== Collected material

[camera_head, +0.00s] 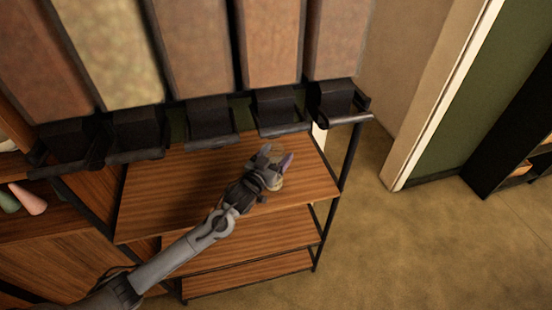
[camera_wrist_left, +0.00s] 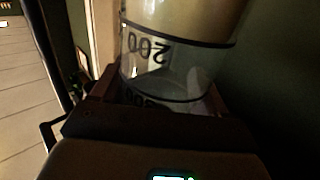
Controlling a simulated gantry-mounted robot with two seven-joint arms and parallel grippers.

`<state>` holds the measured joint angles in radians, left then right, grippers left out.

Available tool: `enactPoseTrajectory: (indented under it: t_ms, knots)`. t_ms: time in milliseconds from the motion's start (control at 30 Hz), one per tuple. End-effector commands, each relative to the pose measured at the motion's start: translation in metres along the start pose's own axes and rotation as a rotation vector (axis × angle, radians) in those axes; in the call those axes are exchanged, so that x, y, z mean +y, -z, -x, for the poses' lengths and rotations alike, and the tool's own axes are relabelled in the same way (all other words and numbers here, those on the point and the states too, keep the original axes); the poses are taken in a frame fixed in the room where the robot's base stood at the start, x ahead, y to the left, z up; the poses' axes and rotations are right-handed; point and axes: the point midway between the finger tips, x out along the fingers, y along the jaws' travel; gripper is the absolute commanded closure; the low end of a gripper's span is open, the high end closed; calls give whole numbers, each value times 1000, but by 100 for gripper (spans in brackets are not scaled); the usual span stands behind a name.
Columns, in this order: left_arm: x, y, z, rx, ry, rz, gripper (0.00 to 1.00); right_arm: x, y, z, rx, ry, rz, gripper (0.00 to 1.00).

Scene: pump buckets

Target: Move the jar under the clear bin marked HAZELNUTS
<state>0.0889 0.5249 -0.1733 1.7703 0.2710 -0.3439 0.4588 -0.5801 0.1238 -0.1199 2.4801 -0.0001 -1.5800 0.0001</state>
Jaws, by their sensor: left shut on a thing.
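My left gripper (camera_head: 272,162) is shut on the jar, above the right part of the wooden shelf (camera_head: 150,205) and in front of the dispensers. In the left wrist view, the clear jar (camera_wrist_left: 185,75) stands between the dark fingers, with black bands and the digits 200 on its side. A yellowish tan area shows in its upper part; I cannot tell whether that is contents. In the head view the gripper mostly hides the jar. Several clear bins (camera_head: 190,45) with brown or tan contents hang above the shelf. No bin label is readable, so I cannot tell which is HAZELNUTS.
Black dispenser spouts (camera_head: 210,125) hang in a row under the bins, close above the shelf. A black rack post (camera_head: 349,155) stands at the right. Lower shelves (camera_head: 250,270) lie below. Pink and green items (camera_head: 30,198) sit at far left. The floor at right is clear.

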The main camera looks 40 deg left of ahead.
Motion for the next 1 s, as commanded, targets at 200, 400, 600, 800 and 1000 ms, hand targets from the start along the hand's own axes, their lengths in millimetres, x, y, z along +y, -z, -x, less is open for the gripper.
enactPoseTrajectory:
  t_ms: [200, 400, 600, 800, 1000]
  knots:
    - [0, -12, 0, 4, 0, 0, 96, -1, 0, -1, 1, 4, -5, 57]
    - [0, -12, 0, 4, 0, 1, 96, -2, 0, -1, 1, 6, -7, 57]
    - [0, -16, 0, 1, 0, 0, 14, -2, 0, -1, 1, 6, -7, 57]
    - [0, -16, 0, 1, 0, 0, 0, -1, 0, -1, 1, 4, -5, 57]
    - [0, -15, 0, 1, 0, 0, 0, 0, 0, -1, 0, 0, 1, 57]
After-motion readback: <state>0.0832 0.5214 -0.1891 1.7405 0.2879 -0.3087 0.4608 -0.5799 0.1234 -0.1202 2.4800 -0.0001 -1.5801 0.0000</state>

====

Task requirements: Copy out the data above exactly, except the pictures.

Output for this task:
[camera_head, +0.00s] 
[camera_wrist_left, +0.00s] 
Controlling a simulated gantry-mounted robot with two seven-joint arms and parallel grippers.

`<state>` holds the measured joint angles in radians, left then right, grippers left out.

Available tool: `enactPoseTrajectory: (indented under it: t_ms, knots)`. t_ms: time in milliseconds from the motion's start (control at 30 Hz), one per tuple. End-effector commands, each relative to the pose measured at the motion's start: translation in metres along the start pose's own axes and rotation as a rotation vector (axis × angle, radians) in those axes; in the call those axes are exchanged, so that x, y, z mean +y, -z, -x, for the poses' lengths and rotations alike, and the tool's own axes are relabelled in the same way (all other words and numbers here, those on the point and the states too, keep the original axes); the poses are taken in a frame fixed in the room where the robot's base stood at the start, x ahead, y to the left, z up; the poses' axes and rotations are right-handed; point and axes: the point midway between the finger tips, x out along the fingers, y along the jaws' travel; gripper is the absolute commanded closure; the low end of a gripper's span is open, the high end closed; calls give whole numbers, each value times 1000, but by 100 for gripper (spans in brackets are not scaled); the usual span stands behind a name.
Columns, in this order: left_arm: x, y, z, rx, ry, rz, gripper (0.00 to 1.00); right_arm: x, y, z, rx, ry, rz, gripper (0.00 to 1.00).

Scene: pump buckets

Target: Move the jar under the clear bin marked HAZELNUTS
<state>0.0889 0.5249 -0.1733 1.7703 0.2710 -0.3439 0.4588 -0.5801 0.1238 -0.1199 2.4801 -0.0001 -1.5800 0.0001</state>
Jaws, by their sensor: left shut on a thing.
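My left gripper (camera_head: 272,162) is shut on the jar, above the right part of the wooden shelf (camera_head: 150,205) and in front of the dispensers. In the left wrist view, the clear jar (camera_wrist_left: 185,75) stands between the dark fingers, with black bands and the digits 200 on its side. A yellowish tan area shows in its upper part; I cannot tell whether that is contents. In the head view the gripper mostly hides the jar. Several clear bins (camera_head: 190,45) with brown or tan contents hang above the shelf. No bin label is readable, so I cannot tell which is HAZELNUTS.
Black dispenser spouts (camera_head: 210,125) hang in a row under the bins, close above the shelf. A black rack post (camera_head: 349,155) stands at the right. Lower shelves (camera_head: 250,270) lie below. Pink and green items (camera_head: 30,198) sit at far left. The floor at right is clear.

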The main camera looks 40 deg left of ahead.
Motion for the next 1 s, as commanded, targets at 200, 400, 600, 800 and 1000 ms, hand targets from the start along the hand's own axes, their lengths in millimetres, x, y, z along +y, -z, -x, less is open for the gripper.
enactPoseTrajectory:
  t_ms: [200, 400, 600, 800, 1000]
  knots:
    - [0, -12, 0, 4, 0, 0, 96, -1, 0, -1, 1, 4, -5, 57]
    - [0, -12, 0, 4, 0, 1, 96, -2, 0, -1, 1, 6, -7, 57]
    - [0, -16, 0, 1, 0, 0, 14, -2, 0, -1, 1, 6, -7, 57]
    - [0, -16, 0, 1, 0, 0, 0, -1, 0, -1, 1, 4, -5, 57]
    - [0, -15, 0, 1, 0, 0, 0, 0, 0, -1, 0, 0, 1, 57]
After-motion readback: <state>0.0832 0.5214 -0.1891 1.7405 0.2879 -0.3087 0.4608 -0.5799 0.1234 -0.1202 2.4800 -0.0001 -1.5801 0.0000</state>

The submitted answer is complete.